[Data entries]
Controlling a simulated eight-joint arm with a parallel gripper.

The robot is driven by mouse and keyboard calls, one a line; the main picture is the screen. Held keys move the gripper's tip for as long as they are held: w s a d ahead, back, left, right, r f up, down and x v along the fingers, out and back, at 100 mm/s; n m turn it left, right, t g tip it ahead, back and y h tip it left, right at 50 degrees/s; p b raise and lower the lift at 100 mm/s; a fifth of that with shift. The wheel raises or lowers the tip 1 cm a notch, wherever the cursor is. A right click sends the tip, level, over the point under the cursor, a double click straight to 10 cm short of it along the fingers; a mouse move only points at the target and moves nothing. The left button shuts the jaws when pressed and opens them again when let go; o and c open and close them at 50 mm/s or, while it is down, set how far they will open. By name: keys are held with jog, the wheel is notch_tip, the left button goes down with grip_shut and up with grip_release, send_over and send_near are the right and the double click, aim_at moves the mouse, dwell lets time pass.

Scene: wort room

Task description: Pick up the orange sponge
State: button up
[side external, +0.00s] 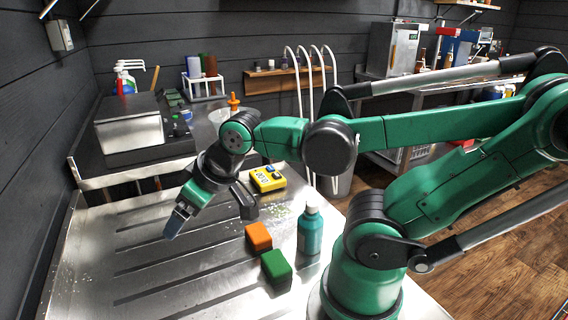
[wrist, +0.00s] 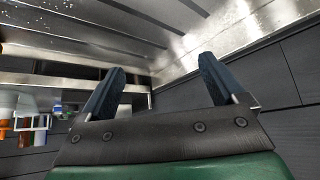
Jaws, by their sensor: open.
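The orange sponge (side external: 258,236) lies on the metal worktop (side external: 150,275) in the side external view. It touches or nearly touches a green sponge (side external: 276,267) in front of it. My gripper (side external: 175,222) is above the worktop, to the left of the orange sponge and clear of it. In the wrist view my gripper (wrist: 162,85) shows two dark blue fingers spread apart with nothing between them. The orange sponge is not in the wrist view.
A teal bottle (side external: 311,230) stands just right of the sponges. A yellow device (side external: 268,179) lies behind them. A metal box (side external: 130,130) stands on the back counter. The worktop's left part is clear, with long grooves. A dark wall (wrist: 285,80) shows in the wrist view.

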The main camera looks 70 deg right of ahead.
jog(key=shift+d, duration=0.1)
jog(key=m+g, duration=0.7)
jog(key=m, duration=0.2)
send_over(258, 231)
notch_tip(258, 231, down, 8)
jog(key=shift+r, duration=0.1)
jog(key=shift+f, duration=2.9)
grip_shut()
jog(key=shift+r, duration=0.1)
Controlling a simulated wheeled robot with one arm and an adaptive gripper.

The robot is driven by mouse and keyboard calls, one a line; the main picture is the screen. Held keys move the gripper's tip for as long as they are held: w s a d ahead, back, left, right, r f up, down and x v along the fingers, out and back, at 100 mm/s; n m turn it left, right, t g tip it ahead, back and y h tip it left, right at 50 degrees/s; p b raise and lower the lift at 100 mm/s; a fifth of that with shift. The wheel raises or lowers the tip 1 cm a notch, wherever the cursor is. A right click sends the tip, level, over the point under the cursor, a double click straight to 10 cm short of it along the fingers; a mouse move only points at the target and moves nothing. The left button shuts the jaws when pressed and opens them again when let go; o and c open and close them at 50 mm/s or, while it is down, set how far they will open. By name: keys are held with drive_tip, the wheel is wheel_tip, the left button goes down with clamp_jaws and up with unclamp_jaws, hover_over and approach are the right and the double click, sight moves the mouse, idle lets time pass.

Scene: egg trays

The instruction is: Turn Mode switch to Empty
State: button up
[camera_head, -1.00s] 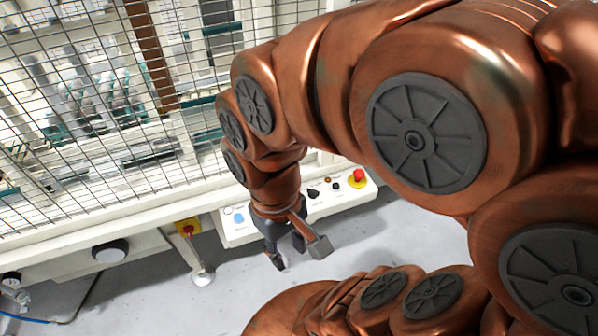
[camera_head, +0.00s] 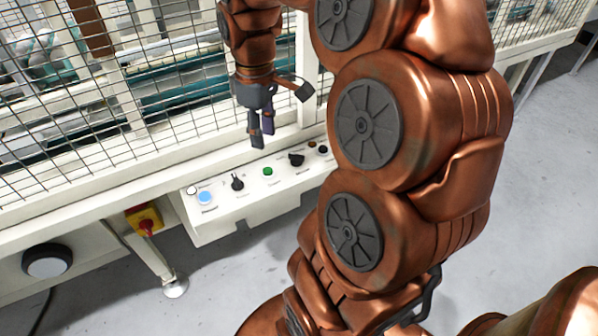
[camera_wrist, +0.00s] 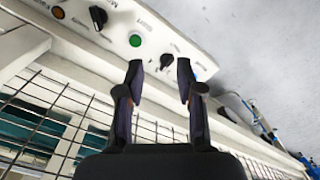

# YOUR GOAL:
In the lines above, locate the string "Controlling". Copy every line where it occurs.

# REPLY:
Controlling a simulated eight-joint arm with a parallel gripper.
Controlling a simulated wheeled robot with one arm and an adaptive gripper.

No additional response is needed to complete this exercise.